Türkiye’nin Suriye’de Esad’ı devirmeye yönelik politikaları ne ABD’den ne de Rusya’dan destek görmekte. Avrupalıların da bu konuda tutumu daha iç açıcı değil. Bölgesel güçlerden İran ise doğrudan Esad’ın yanında savaşacak şekilde askeri birliklerini, kontrol ettiği paramiliter güçleri sevk edecek kadar Türkiye’nin karşısında konumunu netleştirdi.
Türkiye’nin desteklediğini söylediği ‘ılımlı muhalif güçler’ Batı kamuoyu tarafından pek de hüsnü kabul görmemekte. Giderek Suriye’deki çatışan tarafların Suriye Ordusu, IŞİD ve Kürtlerden oluştuğuna dair bir algı yerleşmekte. Türkiye’nin üzerine oyun kurduğu Sünni Araplar gün geçtikçe terörist hareketlerle beraber algılanmakta.
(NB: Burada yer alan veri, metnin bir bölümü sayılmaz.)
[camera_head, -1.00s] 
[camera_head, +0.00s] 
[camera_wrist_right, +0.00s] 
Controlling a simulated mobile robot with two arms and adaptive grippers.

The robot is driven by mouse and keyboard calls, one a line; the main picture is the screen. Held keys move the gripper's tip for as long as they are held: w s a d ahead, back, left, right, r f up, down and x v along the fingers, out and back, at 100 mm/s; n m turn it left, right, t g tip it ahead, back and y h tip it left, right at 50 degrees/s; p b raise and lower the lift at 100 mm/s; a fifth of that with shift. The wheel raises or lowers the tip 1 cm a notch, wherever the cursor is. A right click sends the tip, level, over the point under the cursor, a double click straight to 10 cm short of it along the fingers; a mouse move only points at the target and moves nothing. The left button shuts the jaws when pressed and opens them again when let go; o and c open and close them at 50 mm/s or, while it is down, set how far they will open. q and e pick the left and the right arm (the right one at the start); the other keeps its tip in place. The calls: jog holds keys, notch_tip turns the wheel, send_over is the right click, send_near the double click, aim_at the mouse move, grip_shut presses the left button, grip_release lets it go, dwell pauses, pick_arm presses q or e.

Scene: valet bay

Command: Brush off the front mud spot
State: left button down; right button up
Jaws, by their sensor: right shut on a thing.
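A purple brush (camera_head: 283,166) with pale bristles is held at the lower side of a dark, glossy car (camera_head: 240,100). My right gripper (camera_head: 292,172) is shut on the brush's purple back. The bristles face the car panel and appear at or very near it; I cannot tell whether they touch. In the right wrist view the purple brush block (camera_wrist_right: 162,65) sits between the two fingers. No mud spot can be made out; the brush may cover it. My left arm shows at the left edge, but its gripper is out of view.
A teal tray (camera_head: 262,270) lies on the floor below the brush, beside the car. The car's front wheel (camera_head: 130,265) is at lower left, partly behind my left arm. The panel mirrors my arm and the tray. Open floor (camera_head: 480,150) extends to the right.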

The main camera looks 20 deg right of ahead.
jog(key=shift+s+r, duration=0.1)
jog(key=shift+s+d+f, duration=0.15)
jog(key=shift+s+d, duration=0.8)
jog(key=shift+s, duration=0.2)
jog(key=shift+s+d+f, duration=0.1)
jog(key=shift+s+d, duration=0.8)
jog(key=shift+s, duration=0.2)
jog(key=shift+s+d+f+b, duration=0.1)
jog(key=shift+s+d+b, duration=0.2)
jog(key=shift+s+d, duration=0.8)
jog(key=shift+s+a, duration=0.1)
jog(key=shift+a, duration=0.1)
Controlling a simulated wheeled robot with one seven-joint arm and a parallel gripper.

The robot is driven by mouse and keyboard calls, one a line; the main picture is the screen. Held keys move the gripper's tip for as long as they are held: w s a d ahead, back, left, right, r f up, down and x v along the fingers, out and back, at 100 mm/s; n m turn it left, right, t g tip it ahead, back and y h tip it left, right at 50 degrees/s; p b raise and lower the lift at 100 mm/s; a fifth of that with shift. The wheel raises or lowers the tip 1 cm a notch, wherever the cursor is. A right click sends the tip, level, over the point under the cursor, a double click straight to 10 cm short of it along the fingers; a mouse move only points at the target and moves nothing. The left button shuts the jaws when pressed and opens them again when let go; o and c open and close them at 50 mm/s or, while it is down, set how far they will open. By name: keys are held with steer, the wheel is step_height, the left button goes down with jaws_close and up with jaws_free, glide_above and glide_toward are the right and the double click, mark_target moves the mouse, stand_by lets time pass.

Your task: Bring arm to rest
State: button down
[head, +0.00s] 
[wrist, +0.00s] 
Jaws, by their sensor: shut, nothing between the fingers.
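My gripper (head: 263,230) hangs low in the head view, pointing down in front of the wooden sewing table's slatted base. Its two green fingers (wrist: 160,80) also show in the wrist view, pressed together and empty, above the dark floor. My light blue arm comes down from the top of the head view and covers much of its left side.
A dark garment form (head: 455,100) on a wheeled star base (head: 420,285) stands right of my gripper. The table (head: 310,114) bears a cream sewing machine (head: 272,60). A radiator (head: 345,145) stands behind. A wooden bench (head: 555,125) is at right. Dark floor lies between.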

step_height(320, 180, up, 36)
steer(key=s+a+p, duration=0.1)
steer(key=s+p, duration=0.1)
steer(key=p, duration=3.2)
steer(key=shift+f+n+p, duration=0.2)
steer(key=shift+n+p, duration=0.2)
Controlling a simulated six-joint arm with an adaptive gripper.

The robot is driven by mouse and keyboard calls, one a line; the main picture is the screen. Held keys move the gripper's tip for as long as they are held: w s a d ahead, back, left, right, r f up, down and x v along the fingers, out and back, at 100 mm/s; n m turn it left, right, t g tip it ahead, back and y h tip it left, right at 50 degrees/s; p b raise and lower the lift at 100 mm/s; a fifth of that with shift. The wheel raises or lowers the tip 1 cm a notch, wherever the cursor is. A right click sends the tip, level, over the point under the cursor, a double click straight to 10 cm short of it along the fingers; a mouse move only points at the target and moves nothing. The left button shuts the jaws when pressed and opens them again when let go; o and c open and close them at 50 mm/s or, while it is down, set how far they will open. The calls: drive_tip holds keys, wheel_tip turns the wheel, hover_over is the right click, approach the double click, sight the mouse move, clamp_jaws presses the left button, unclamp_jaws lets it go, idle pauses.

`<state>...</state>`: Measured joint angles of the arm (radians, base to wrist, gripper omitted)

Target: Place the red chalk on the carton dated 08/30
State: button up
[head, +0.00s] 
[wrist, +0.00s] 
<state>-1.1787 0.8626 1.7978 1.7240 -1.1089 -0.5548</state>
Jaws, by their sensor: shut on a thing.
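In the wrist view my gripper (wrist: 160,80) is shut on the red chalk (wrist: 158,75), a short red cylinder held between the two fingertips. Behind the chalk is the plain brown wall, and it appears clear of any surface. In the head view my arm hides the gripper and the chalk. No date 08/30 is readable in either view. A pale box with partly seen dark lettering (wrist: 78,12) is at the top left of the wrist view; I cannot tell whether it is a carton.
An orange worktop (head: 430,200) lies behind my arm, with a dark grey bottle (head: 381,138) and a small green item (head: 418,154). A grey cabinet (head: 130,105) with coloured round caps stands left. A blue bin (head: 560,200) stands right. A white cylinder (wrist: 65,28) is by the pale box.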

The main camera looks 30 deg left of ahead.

Rusya’nın, Suriye’de hava operasyonlarına başladıktan sonra “Suriye’de ordu ve Kürtler dışında tüm unsurlar teröristtir” sözü Batı’dan yeterli tepki görmedi. Hayra alamet değil.
Türkiye’nin Suudi Arabistan’la beraber Halep’i geri almak üzere organize ettiği Fetih Ordusu Rus hava operasyonlarının temel hedefi. Muhalif grupların İdlib’i düşürmesi Esad açısından ciddi bir kayıp olmuştu. Şimdi Rusya’nın hava desteğiyle muhalif güçlerin Halep ve İdlib’den sökülmesine yönelik operasyon hız kazanmakta. Rusya’nın oyun alanına girmesi güç dengelerini ciddi şekilde değiştirdi. Üstelik Türkiye’nin bu alana müdahil olmaması için Ruslar güçlü bir şekilde Suriye hava sahasını korumaya aldı, ilan edilen angajman kurallarının uygulanmasını imkansız hale getirdi.
Rus hava desteğiyle Suriye ordusunun kuzeye doğru ilerlemeyi başarmaları halinde Türkiye’nin desteklediği muhalif güçler tamamen mağlubiyete uğramış olacak. Esad’ın güçleri Şam’dan Türkiye sınırına kadar Hama, Humus, Halep ve Lazkiye gibi ihtiyaç duydukları bölgeleri kontrol ederek Cumhurbaşkanı’nın ifadesiyle ‘butik Suriye’ veya daha farklı bir ifadeyle ‘faydalı Suriye’ denilen yapıyı fiili olarak kurmuş olacak.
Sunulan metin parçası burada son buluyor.